Ich war nicht das erste Mal in Rio, ich kenne Brasilien von Wettkämpfen und von Trainingslagern. Und überhaupt haben wir Judoka viele Kämpfe an den verschiedensten Ort der Welt, ich bin oft in China, Usbekistan, Kasachstan und daher ein wenig Chaos gewöhnt. Klar, wenn Sportler Luxushotels erwarteten, dann wurden sie enttäuscht.

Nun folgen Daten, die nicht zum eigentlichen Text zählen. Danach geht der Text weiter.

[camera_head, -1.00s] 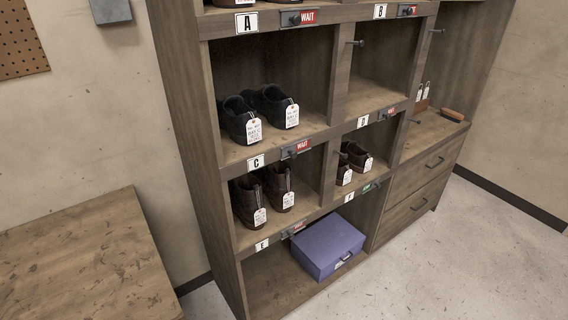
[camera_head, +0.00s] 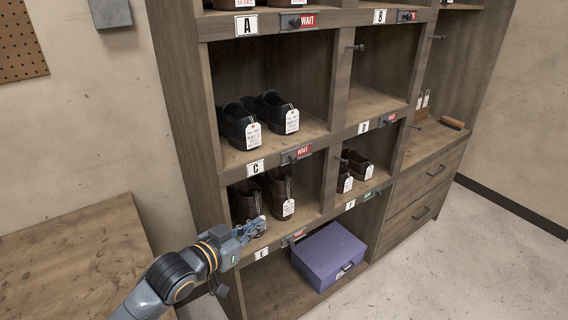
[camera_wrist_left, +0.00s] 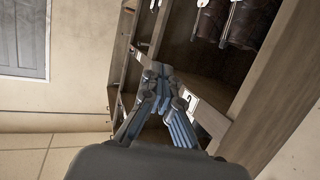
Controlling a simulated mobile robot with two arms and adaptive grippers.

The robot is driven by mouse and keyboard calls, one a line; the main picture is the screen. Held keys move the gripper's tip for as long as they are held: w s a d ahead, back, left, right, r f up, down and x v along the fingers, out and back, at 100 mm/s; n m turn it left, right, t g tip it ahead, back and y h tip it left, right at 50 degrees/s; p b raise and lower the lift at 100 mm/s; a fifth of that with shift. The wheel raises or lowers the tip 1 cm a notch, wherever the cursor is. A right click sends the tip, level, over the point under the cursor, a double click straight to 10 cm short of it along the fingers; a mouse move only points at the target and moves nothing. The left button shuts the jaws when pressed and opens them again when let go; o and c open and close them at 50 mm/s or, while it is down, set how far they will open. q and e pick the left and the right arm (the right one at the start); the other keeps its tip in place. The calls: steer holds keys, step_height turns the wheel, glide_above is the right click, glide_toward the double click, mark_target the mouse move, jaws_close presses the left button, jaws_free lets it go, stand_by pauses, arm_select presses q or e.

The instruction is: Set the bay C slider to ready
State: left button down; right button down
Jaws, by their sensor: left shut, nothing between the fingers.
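The bay C label (camera_head: 256,168) is on the shelf edge under the black shoes (camera_head: 258,115). Right of it on the same edge is the bay C slider (camera_head: 296,154), with a dark knob and a red WAIT sign showing. My left gripper (camera_head: 258,227) is below and left of that slider, in front of the bay with the brown boots. It is apart from the slider. In the left wrist view the left gripper (camera_wrist_left: 158,70) is shut and empty, its fingertips together near a shelf edge. My right gripper is not in view.
The bay D slider (camera_head: 387,120) also shows red; the slider near label F (camera_head: 371,194) shows green. Shoe tags hang by the shelf edges. A purple box (camera_head: 328,255) is in the bottom bay. A wooden table (camera_head: 75,260) stands at left. Pegs stick out at right.

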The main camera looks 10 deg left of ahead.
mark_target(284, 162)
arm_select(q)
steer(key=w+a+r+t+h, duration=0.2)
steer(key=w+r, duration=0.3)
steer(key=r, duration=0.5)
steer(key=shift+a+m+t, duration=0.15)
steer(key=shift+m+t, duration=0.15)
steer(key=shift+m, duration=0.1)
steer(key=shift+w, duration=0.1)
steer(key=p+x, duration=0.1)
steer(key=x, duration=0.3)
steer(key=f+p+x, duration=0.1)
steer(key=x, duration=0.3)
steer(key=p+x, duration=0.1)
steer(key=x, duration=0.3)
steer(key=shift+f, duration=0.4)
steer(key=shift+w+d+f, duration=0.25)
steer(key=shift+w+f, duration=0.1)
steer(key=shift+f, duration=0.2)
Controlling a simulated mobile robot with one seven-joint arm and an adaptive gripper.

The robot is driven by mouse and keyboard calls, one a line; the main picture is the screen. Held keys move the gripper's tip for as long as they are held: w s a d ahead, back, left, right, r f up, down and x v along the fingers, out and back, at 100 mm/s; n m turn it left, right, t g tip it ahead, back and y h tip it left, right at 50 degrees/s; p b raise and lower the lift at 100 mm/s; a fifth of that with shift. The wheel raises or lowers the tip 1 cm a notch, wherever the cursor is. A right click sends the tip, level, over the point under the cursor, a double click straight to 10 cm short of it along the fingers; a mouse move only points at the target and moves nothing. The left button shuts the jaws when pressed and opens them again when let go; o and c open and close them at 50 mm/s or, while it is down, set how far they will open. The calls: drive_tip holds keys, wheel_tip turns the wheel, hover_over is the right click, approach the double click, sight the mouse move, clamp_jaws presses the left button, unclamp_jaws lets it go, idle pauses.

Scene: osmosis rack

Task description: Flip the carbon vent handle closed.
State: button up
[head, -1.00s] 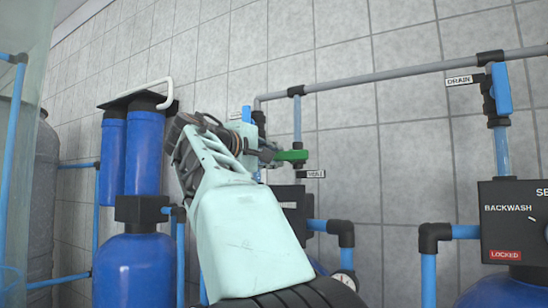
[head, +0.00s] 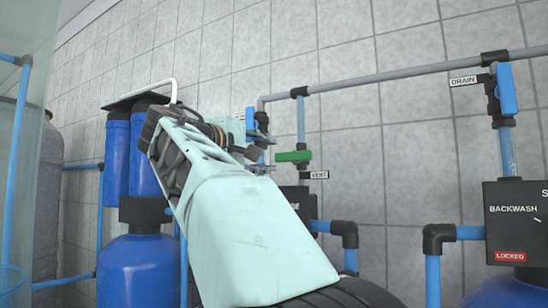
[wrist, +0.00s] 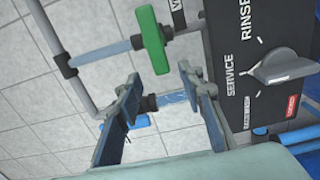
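The green vent handle (head: 293,156) sits on a vertical blue pipe just above the VENT label (head: 319,175). It lies crosswise to the pipe. In the wrist view the green handle (wrist: 151,45) also lies across its pipe, beyond the fingertips. My gripper (head: 262,158) is just left of the handle in the head view, apart from it. In the wrist view my gripper (wrist: 159,75) has its fingers spread wide, with nothing held between them.
A black control box (wrist: 255,65) with a grey selector knob (wrist: 283,68) is close to the right finger in the wrist view. A grey pipe (head: 400,75) runs above the handle. A blue DRAIN handle (head: 507,88) is farther right. Blue tanks (head: 138,270) stand left.

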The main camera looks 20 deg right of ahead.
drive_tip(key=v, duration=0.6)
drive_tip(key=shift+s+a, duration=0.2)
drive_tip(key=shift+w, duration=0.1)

Ich habe immer daran gedacht, dass Brasilien versucht hat, das Beste daraus zu machen und mich deswegen nicht beschwert.

Auch wenn man häufig leere Sportstadien in Erinnerung hat, so sind bei deinem Wettkampf vor allem die lautstarken brasilianischen Fans auf den gefüllten Rängen im Kopf geblieben.

Ja, die Sitzplätze bei meinem Wettkampf waren alles andere als leer. Die Brasilianer waren zwischendurch so laut, dass ich kein Wort mehr von meinem Trainer und meinem Team verstanden habe. Mein kleiner Fanblock ist da etwas untergegangen. Oft ist es bei uns im Judo genau das Gegenteil: In Deutschland sind die Ränge nur halbvoll, der Stellenwert von Judo in Brasilien ist viel größer. Allgemein denke ich, dass die hohen Ticketpreise abgeschreckt haben. Auch die Judotickets waren sehr teuer, so viel verdienen manche Brasilianer in einem Monat. Das kann sich einfach nicht jeder leisten.

Wie bereitest du dich kurz vorm Kampf vor?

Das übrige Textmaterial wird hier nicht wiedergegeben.